Pour Gonzalo de la Cueva Fraile, assesseur fiscal de 31 ans installé à Madrid: «Notre génération a assumé le pacte constitutionnel de la transition mais à deux conditions: le roi doit être neutre et irréprochable. Ici, la deuxième condition n'est pas remplie», pointe ce jeune sévillan, monarchiste, mais affilié au PSOE.

«D'un point de vue rationnel démocratique, il est difficile de justifier que quelqu'un soit chef d'État juste parce qu'il est fils de son père.»
Ignacio Molina, chercheur à l'institut royal Elcano

À droite aussi, le crédit politique de la maison royale est entamé. «Bien sûr que cela affect l'image de l'institution, pas seulement celle de Juan Carlos, tranche María del Carmen. Je me sens déçue, car je le tenais en très haute estime.

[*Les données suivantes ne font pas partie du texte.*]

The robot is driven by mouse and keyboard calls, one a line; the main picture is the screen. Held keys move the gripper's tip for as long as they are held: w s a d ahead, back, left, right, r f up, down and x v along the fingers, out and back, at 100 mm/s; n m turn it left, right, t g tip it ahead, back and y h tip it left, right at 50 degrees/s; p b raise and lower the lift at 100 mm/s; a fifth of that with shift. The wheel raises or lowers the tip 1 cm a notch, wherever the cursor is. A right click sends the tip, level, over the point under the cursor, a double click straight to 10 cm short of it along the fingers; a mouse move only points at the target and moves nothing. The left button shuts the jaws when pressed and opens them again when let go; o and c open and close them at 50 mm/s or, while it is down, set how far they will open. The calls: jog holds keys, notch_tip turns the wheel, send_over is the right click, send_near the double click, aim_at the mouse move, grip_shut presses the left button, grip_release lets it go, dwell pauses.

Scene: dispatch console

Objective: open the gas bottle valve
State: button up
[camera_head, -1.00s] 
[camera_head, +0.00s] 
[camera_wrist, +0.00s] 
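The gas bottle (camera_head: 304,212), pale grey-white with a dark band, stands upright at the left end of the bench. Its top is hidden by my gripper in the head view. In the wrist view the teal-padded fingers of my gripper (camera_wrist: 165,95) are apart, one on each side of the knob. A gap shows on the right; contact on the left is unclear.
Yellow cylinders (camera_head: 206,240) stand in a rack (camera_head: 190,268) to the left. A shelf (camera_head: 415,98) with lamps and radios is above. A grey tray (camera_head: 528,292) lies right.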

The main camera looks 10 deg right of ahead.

Maintenant, quand j'en débats, je dois défendre des choses avec lesquelles je ne suis pas très d'accord.»

Selon un sondage de l'institut YouGov pour l'édition espagnole du HuffPost, le 9 août, 55% des citoyen·nes seraient partisan·es d'un référendum pour choisir entre monarchie et République. «C'est une question difficile, reconnaît Gonzalo. Si j'écoute mon cœur, je vote pour la monarchie. Mais si j'interroge ma raison, j'opte pour la république. Je crois qu'aujourd'hui, mon cœur l'emporterait.» Le roi est prévenu: le moindre écart de sa part pourrait désormais causer sa perte.